Requirement: What follows is a listing to be transcribed exactly.
═════ Material shown ═════
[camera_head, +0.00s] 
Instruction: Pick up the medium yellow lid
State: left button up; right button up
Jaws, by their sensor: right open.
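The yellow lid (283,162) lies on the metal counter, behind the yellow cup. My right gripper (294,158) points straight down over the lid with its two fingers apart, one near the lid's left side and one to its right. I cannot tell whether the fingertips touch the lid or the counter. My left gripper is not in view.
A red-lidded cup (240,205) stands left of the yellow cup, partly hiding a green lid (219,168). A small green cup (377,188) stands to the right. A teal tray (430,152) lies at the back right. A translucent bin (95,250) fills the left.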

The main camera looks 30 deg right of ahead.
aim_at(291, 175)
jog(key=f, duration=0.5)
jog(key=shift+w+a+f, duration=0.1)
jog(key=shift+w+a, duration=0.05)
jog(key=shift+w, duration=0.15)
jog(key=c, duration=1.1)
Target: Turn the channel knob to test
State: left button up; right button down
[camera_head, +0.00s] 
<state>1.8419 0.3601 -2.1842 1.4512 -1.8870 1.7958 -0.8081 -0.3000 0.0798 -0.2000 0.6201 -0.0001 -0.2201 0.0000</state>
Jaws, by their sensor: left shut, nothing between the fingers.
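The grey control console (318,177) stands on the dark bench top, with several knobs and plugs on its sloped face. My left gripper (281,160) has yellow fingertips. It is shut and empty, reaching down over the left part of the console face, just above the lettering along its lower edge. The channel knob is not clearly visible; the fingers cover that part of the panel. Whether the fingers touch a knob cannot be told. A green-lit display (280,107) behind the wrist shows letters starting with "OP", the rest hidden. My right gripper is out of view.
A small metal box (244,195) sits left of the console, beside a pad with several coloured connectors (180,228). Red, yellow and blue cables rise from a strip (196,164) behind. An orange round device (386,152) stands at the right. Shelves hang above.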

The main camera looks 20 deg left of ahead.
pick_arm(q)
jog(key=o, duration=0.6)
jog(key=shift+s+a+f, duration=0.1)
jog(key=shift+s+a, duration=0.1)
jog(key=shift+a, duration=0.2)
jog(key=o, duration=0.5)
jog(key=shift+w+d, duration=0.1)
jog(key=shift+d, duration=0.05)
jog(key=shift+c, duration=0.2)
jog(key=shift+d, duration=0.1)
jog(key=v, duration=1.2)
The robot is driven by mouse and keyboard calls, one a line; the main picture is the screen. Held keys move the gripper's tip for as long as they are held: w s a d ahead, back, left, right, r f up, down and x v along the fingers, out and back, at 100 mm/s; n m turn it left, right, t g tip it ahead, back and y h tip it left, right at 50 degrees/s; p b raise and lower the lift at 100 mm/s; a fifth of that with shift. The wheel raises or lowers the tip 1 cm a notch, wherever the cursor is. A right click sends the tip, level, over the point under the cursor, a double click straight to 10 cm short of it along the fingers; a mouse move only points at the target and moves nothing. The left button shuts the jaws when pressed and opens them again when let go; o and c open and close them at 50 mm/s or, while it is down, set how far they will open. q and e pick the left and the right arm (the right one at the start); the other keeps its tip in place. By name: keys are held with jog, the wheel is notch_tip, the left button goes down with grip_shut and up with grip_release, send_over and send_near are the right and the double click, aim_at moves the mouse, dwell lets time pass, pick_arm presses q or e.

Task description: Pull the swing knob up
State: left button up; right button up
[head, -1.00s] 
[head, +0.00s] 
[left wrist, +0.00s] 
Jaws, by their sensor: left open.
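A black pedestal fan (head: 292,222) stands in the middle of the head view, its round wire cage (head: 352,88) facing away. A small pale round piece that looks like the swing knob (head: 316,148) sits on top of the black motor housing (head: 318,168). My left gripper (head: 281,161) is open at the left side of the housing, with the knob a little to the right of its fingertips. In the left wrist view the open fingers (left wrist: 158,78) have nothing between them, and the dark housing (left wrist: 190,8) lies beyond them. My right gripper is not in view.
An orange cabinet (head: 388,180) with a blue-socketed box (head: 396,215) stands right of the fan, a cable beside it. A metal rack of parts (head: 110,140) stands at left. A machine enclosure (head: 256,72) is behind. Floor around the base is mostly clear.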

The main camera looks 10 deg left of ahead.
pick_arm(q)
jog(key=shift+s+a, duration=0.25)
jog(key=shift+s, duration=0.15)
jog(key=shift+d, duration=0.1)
═════
Correct output:
[camera_head, +0.00s] 
Instruction: Pick up the medium yellow lid
State: left button up; right button up
Jaws, by their sensor: right open.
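The yellow lid (283,162) lies on the metal counter, behind the yellow cup. My right gripper (294,158) points straight down over the lid with its two fingers apart, one near the lid's left side and one to its right. I cannot tell whether the fingertips touch the lid or the counter. My left gripper is not in view.
A red-lidded cup (240,205) stands left of the yellow cup, partly hiding a green lid (219,168). A small green cup (377,188) stands to the right. A teal tray (430,152) lies at the back right. A translucent bin (95,250) fills the left.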

The main camera looks 30 deg right of ahead.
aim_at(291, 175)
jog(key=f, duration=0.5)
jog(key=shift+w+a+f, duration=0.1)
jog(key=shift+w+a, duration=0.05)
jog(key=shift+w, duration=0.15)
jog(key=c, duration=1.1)
Target: Turn the channel knob to test
State: left button up; right button down
[camera_head, +0.00s] 
<state>1.8419 0.3601 -2.1842 1.4512 -1.8870 1.7958 -0.8081 -0.3000 0.0798 -0.2000 0.6201 -0.0001 -0.2201 0.0000</state>
Jaws, by their sensor: left shut, nothing between the fingers.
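The grey control console (318,177) stands on the dark bench top, with several knobs and plugs on its sloped face. My left gripper (281,160) has yellow fingertips. It is shut and empty, reaching down over the left part of the console face, just above the lettering along its lower edge. The channel knob is not clearly visible; the fingers cover that part of the panel. Whether the fingers touch a knob cannot be told. A green-lit display (280,107) behind the wrist shows letters starting with "OP", the rest hidden. My right gripper is out of view.
A small metal box (244,195) sits left of the console, beside a pad with several coloured connectors (180,228). Red, yellow and blue cables rise from a strip (196,164) behind. An orange round device (386,152) stands at the right. Shelves hang above.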

The main camera looks 20 deg left of ahead.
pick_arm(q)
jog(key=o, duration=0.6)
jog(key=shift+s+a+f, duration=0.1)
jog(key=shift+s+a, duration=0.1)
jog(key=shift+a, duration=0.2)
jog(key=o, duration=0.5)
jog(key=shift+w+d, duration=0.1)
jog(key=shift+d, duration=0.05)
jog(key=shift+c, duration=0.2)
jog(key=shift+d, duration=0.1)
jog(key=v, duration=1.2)
The robot is driven by mouse and keyboard calls, one a line; the main picture is the screen. Held keys move the gripper's tip for as long as they are held: w s a d ahead, back, left, right, r f up, down and x v along the fingers, out and back, at 100 mm/s; n m turn it left, right, t g tip it ahead, back and y h tip it left, right at 50 degrees/s; p b raise and lower the lift at 100 mm/s; a fifth of that with shift. The wheel raises or lowers the tip 1 cm a notch, wherever the cursor is. A right click sends the tip, level, over the point under the cursor, a double click straight to 10 cm short of it along the fingers; a mouse move only points at the target and moves nothing. The left button shuts the jaws when pressed and opens them again when let go; o and c open and close them at 50 mm/s or, while it is down, set how far they will open. q and e pick the left and the right arm (the right one at the start); the other keeps its tip in place. By name: keys are held with jog, the wheel is notch_tip, the left button goes down with grip_shut and up with grip_release, send_over and send_near are the right and the double click, aim_at moves the mouse, dwell lets time pass, pick_arm presses q or e.

Task description: Pull the swing knob up
State: left button up; right button up
[head, -1.00s] 
[head, +0.00s] 
[left wrist, +0.00s] 
Jaws, by their sensor: left open.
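A black pedestal fan (head: 292,222) stands in the middle of the head view, its round wire cage (head: 352,88) facing away. A small pale round piece that looks like the swing knob (head: 316,148) sits on top of the black motor housing (head: 318,168). My left gripper (head: 281,161) is open at the left side of the housing, with the knob a little to the right of its fingertips. In the left wrist view the open fingers (left wrist: 158,78) have nothing between them, and the dark housing (left wrist: 190,8) lies beyond them. My right gripper is not in view.
An orange cabinet (head: 388,180) with a blue-socketed box (head: 396,215) stands right of the fan, a cable beside it. A metal rack of parts (head: 110,140) stands at left. A machine enclosure (head: 256,72) is behind. Floor around the base is mostly clear.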

The main camera looks 10 deg left of ahead.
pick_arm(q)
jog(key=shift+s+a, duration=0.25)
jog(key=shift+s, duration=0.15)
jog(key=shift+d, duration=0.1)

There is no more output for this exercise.